**Exercise description:** Locate the line containing "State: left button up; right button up" in the material below; repeat it and every line after it, exactly as written.
═════ Supplied data ═════
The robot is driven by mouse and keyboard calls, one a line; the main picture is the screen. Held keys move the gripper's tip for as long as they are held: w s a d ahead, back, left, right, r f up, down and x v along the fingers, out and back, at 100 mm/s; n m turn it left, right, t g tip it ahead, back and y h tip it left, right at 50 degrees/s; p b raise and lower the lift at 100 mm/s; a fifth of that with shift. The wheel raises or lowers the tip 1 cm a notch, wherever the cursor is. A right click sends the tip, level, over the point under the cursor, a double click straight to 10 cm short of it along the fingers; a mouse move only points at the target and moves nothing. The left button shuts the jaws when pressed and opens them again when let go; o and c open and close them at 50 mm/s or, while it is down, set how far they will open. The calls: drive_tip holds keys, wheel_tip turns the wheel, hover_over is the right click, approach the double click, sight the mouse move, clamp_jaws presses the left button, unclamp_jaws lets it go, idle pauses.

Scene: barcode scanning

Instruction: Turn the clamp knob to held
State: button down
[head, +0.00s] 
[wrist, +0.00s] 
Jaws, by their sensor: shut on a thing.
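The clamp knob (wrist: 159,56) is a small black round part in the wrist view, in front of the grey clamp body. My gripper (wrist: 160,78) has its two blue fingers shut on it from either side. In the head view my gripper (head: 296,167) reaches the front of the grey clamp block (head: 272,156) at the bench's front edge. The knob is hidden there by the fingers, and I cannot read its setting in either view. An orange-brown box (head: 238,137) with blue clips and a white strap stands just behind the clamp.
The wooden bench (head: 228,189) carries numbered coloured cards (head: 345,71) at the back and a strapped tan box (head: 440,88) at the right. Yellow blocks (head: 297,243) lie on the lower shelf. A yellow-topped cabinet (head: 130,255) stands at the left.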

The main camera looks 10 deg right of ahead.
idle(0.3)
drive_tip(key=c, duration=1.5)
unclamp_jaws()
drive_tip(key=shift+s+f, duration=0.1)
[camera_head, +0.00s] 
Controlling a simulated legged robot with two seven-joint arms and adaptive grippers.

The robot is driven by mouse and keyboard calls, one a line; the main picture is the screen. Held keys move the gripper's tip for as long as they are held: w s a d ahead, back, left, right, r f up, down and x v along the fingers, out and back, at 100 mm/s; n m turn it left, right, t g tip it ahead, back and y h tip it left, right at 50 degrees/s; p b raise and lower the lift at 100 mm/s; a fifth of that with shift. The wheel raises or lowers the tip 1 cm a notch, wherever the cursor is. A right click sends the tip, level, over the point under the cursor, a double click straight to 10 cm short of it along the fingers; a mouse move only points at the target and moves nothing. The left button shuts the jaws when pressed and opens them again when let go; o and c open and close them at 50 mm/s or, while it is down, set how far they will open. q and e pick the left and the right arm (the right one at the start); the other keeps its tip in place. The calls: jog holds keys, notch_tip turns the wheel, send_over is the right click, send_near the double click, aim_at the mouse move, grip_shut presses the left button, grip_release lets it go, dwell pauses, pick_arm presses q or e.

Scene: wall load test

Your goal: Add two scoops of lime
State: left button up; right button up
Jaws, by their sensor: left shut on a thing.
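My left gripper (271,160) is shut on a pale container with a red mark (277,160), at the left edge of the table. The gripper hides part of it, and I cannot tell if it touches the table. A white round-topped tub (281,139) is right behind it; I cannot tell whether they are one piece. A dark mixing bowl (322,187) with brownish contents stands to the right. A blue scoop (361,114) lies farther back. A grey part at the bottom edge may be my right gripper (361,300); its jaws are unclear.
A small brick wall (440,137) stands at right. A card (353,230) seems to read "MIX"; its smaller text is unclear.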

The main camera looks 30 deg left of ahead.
═════
**Task solution:**
State: left button up; right button up
Jaws, by their sensor: left shut on a thing.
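My left gripper (271,160) is shut on a pale container with a red mark (277,160), at the left edge of the table. The gripper hides part of it, and I cannot tell if it touches the table. A white round-topped tub (281,139) is right behind it; I cannot tell whether they are one piece. A dark mixing bowl (322,187) with brownish contents stands to the right. A blue scoop (361,114) lies farther back. A grey part at the bottom edge may be my right gripper (361,300); its jaws are unclear.
A small brick wall (440,137) stands at right. A card (353,230) seems to read "MIX"; its smaller text is unclear.

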The main camera looks 30 deg left of ahead.

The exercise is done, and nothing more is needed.